Now, all of a sudden, I knew all about it, and I could see how my actions at the time had surfaced as the only possible choice for me. To give in and let the anger flow.
How do you feel, right now, Sir?
My friend, Dorje, asked me in order to make sure that I wasn't drained of all energy, or beginning to developing HACE. High altitude sickness.
I feel sad, I told him. Sad that my father never really confirmed me.
Come again, Sir?
Instead of visiting my wounds, I had traveled away from them. All the way to the Himalayan Mountain Range. To the endless lines of adventurers waiting to exhale as they were jammed in traffic below the Hillary Step.

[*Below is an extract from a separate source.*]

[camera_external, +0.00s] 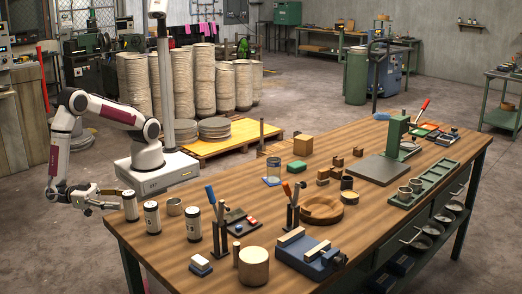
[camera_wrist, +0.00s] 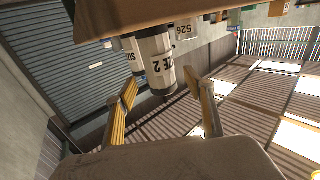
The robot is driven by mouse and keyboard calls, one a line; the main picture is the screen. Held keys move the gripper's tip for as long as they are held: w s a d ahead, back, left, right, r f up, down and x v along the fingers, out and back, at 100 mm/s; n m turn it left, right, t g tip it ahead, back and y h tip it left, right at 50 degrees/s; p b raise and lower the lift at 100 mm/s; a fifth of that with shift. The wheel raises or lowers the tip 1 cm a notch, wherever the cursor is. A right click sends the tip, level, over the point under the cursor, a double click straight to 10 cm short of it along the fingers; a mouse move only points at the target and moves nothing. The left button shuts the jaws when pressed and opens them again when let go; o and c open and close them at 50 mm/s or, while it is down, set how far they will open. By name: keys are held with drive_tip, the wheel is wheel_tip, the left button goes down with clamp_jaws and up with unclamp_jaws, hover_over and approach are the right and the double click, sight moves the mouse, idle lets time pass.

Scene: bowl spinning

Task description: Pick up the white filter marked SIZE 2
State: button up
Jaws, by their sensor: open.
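The white filter marked SIZE 2 (camera_wrist: 155,60) is a cylinder with dark ends. In the wrist view, its label is upside down and partly cut to "ZE 2". My gripper (camera_wrist: 162,84) is open, with yellow-padded fingers on either side of the filter's near end; I cannot tell if they touch it. In the external view, my gripper (camera_external: 119,198) is at the table's left corner, beside the leftmost filter (camera_external: 130,207), whose label is too small to read. Two similar filters stand to its right, one in the middle (camera_external: 152,218) and one farther along (camera_external: 193,224).
The wooden table (camera_external: 225,185) is crowded. A blue-handled tool (camera_external: 211,195), a dark tray (camera_external: 240,222) and a blue vise (camera_external: 308,254) are to the right. Open floor lies left of the table.

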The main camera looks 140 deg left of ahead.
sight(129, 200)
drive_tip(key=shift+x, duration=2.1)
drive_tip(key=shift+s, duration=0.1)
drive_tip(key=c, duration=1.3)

I was baffled to the fact that nobody wanted to yield in this line. The obsession of getting to the summit made no room for gentlemanship or empathy. Getting up means the sherpa receive their summit bonus. The nameless sherpa people, risking their lives for the sake of their customer's self indulgment.
News reports sent back home to our pond of Western conformity about success. An adventure crowned with victory. Reaching the summit all by themselves, so it seemed.
No man is an island. No man can do this without his team. Your life is lived alongside others, in collaboration with others.
Your achievements are the results of a number of people working together or supporting you.
My most precious friends, they became. Dorje Sherpa. Dawa Sherpa. We were not on the mountain to prove anything. We were here because we loved the serenity and the long sought after tranquility of the soul.
This driving force had brought us to nearby summits for practice. And complete rest of mind.
I felt the excruciating pain rippling through my body, as if the mountain tried to suck every inch of life out of me. The struggle to reach the highest point felt pointless. This peak is insurmountable. And yet, we were sure to reach it, for some reason I now couldn't remember.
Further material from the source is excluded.